Grossman: Not shifting exactly, but some kind of barrier, membrane--that sounds a bit gross--is rupturing. Something was keeping, culturally, fantasy and science fiction apart from the mainstream. Those two parts of literature, they couldn't really talk to each other. What those writers you named, and some other writers, are doing, they're just shattering that barrier, and all kinds of really exciting weird hybrid books are coming into being that nobody really saw coming. It's, I think, absolutely the most exciting thing that's going on in fiction right now.
When I started The Magicians, I had just read Susanna Clarke's Jonathan Strange and Mr. Norrell. When I read that book, I realized that something was up. These two worlds were colliding with this incredible, just exciting heat and energy. I realized I had to be part of it, and that's one reason I wrote The Magicians.
Amazon.com: And, speaking of yet another hat you wear as a tech journalist for Time, what do you think about the different ways of storytelling that are out there these days? The fact that maybe video games, or just the web has on the way that we think of story, and the way that we think of influence. I think some of those writers are also very comfortable with--Lethem is very well known for being open to influence, to almost plagiarism--he wrote that great essay in Harper's--and you seem quite open to influence in that way too.

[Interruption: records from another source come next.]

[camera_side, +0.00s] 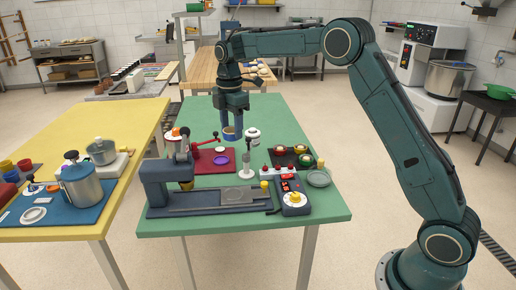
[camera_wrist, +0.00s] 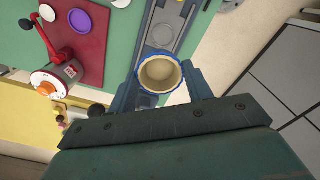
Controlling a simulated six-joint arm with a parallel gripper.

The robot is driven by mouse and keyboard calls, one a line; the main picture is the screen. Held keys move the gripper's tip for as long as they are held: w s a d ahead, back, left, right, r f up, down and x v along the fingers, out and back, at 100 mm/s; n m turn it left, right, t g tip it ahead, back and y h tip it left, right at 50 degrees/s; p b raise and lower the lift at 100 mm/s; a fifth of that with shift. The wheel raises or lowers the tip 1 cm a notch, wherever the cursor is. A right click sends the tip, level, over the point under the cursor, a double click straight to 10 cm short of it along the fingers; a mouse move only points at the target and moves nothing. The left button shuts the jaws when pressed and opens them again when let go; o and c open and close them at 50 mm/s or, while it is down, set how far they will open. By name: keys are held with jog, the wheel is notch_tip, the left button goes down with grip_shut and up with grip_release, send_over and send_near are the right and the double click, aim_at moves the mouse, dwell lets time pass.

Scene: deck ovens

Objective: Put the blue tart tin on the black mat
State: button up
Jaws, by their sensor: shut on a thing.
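My gripper (camera_side: 232,130) is shut on the blue tart tin (camera_side: 232,134) and holds it above the green table. In the wrist view the tin (camera_wrist: 160,72) is between the two fingers (camera_wrist: 164,90), with a blue fluted rim and a cream inside. I do not make out the mat in the wrist view.
A red mat (camera_side: 201,168) with a purple disc (camera_side: 221,159) lies near the gripper. A red lever device (camera_wrist: 50,78) stands beside it.

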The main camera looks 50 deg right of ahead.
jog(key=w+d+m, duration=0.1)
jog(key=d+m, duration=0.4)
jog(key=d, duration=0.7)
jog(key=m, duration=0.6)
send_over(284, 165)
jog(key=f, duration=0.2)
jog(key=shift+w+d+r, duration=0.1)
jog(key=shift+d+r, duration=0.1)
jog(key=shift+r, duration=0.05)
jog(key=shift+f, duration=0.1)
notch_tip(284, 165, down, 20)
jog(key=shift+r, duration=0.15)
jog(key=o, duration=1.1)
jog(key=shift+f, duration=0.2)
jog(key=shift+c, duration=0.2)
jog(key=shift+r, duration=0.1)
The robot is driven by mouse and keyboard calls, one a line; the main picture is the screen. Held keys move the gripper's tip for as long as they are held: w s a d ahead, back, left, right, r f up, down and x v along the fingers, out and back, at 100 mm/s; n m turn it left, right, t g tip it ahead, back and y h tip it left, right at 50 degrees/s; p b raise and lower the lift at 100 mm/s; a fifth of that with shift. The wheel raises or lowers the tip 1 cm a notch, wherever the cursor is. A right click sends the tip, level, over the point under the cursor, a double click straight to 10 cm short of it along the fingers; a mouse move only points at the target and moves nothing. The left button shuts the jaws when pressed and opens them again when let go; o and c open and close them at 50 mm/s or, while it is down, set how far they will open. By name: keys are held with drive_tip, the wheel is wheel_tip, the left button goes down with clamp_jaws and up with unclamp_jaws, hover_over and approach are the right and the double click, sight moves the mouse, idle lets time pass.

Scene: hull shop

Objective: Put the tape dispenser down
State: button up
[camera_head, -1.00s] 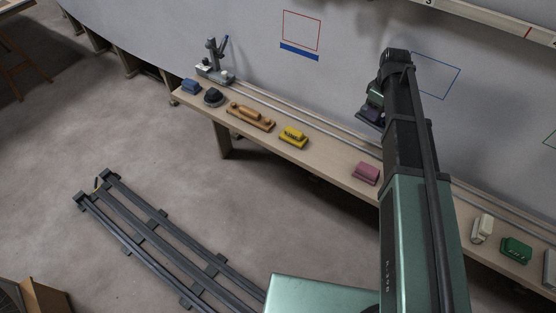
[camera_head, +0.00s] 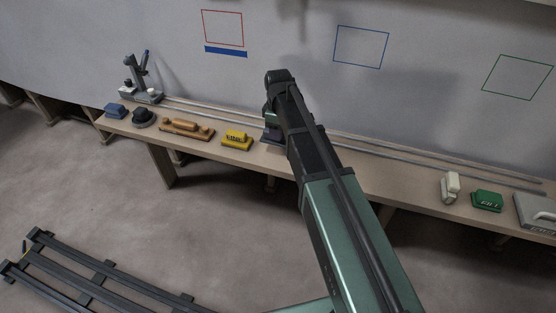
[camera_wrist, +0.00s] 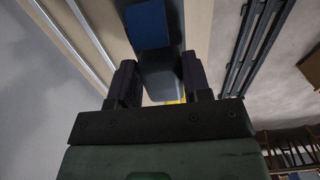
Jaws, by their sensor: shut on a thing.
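My gripper (camera_wrist: 160,78) is shut on the tape dispenser (camera_wrist: 163,84), a dark grey-blue body between the two fingers in the wrist view. A bright blue patch (camera_wrist: 148,25) shows at its far end. In the head view the dispenser is a small dark shape (camera_head: 271,136) below the end of my arm, partly hidden by it. It is over or at the bench (camera_head: 345,178), right of the yellow block (camera_head: 236,140). I cannot tell whether it touches the bench top.
On the bench left stand a tool stand (camera_head: 140,82), a blue block (camera_head: 115,110), a dark round thing (camera_head: 143,118) and a wooden plane-like tool (camera_head: 187,128). At right are a cream thing (camera_head: 451,188), a green box (camera_head: 487,200) and a grey case (camera_head: 538,212). Bench between is mostly clear.

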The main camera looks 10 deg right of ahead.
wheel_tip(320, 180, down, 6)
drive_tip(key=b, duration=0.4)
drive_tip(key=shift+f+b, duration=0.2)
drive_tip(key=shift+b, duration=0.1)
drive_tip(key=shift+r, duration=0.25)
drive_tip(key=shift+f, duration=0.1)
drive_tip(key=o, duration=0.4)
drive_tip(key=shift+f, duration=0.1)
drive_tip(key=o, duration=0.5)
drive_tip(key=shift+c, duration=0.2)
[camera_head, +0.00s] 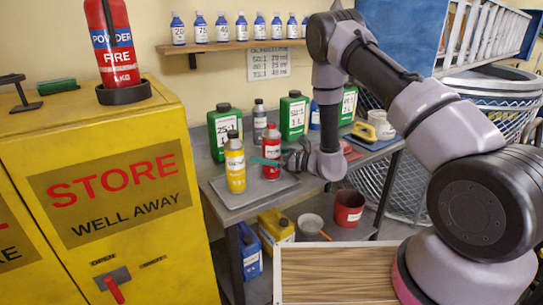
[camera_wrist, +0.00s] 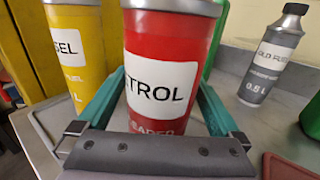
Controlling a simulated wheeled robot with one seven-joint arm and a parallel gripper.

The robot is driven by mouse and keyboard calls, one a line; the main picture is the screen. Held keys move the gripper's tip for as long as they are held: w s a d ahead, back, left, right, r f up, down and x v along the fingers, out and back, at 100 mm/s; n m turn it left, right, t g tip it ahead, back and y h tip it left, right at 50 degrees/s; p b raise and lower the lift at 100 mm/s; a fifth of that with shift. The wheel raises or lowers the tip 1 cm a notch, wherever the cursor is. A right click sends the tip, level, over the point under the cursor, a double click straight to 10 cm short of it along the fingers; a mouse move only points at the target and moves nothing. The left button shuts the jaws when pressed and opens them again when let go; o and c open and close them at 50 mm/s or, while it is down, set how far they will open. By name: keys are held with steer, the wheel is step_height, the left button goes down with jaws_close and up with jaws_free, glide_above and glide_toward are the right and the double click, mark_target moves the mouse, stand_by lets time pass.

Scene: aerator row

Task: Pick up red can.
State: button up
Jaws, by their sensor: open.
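The red can (camera_head: 271,158) stands upright on a grey tray on the bench, next to a yellow can (camera_head: 235,165). In the wrist view the red can (camera_wrist: 168,72) has a white label and stands between the two green fingers of my gripper (camera_wrist: 165,105). The fingers are open, one along each side of the can. The yellow can (camera_wrist: 75,50) is just left of the left finger. In the head view my gripper (camera_head: 268,161) reaches in from the right at the can's height, and its far finger is partly hidden.
A grey bottle (camera_wrist: 272,55) stands behind right of the red can. Green jugs (camera_head: 225,128) stand at the back of the bench. The tray rim (camera_head: 240,203) surrounds both cans. A yellow cabinet (camera_head: 100,200) is at left, and a shelf (camera_head: 230,46) of small bottles hangs above.

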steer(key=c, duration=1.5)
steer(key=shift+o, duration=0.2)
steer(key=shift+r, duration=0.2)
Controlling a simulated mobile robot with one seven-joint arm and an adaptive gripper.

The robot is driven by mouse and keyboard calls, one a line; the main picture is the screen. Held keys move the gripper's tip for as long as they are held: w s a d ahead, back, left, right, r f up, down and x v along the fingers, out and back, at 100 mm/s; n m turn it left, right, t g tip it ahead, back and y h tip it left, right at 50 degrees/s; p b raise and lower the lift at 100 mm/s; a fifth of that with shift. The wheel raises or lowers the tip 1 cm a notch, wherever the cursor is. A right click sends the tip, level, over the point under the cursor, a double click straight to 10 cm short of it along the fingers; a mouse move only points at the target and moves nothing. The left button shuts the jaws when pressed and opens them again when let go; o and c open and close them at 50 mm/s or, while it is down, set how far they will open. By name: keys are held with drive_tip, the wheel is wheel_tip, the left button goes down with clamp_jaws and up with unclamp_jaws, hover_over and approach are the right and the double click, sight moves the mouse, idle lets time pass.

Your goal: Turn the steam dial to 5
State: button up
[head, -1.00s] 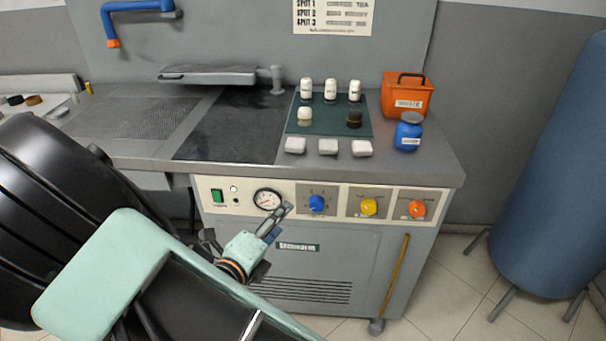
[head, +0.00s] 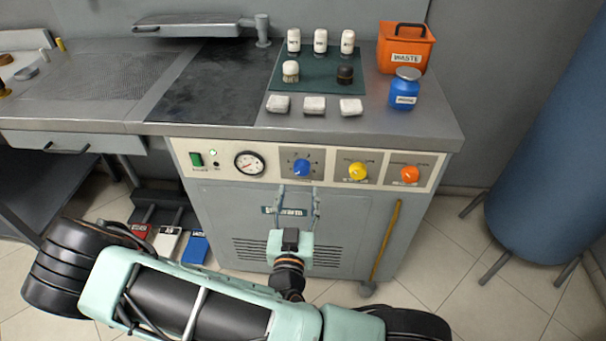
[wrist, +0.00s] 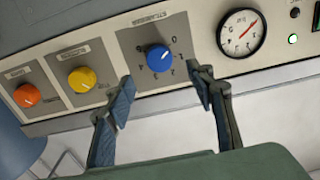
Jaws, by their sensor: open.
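A blue dial (head: 302,168) sits on the front panel of the machine, with numbers around it; its printed label is too small to read surely. In the wrist view the blue dial (wrist: 159,58) shows a small pale mark on its upper right side. My gripper (head: 298,192) is open and empty just below the blue dial in the head view. In the wrist view my gripper (wrist: 161,82) has one finger on each side of the dial's lower edge, and I see no contact.
A yellow dial (head: 357,172) and an orange dial (head: 409,175) sit right of the blue one. A round gauge (head: 249,163) and a green switch (head: 196,160) are to its left. The worktop (head: 420,128) overhangs the panel; a yellow rod (head: 386,240) stands below.

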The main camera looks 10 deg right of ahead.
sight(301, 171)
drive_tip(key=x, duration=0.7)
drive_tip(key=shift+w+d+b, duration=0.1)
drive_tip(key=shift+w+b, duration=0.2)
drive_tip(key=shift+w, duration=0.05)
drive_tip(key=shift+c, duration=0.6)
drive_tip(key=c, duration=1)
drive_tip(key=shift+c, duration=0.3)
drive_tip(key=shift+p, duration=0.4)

Grossman: It seems to be the way people are working right now. This culture of mashing things up, and sampling them, parodying them, playing with them, taking other people's stories. That's always going on in culture. For some reason, it seems to be the kind of work that artists are doing right now. It has to do with taking things that are out there, and repurposing them, and just inverting them, and doing other, even more perverse things to them. There seems to be this huge need to do that, and I certainly need to do it, and I don't quite know why, but it's very fun to watch it happen.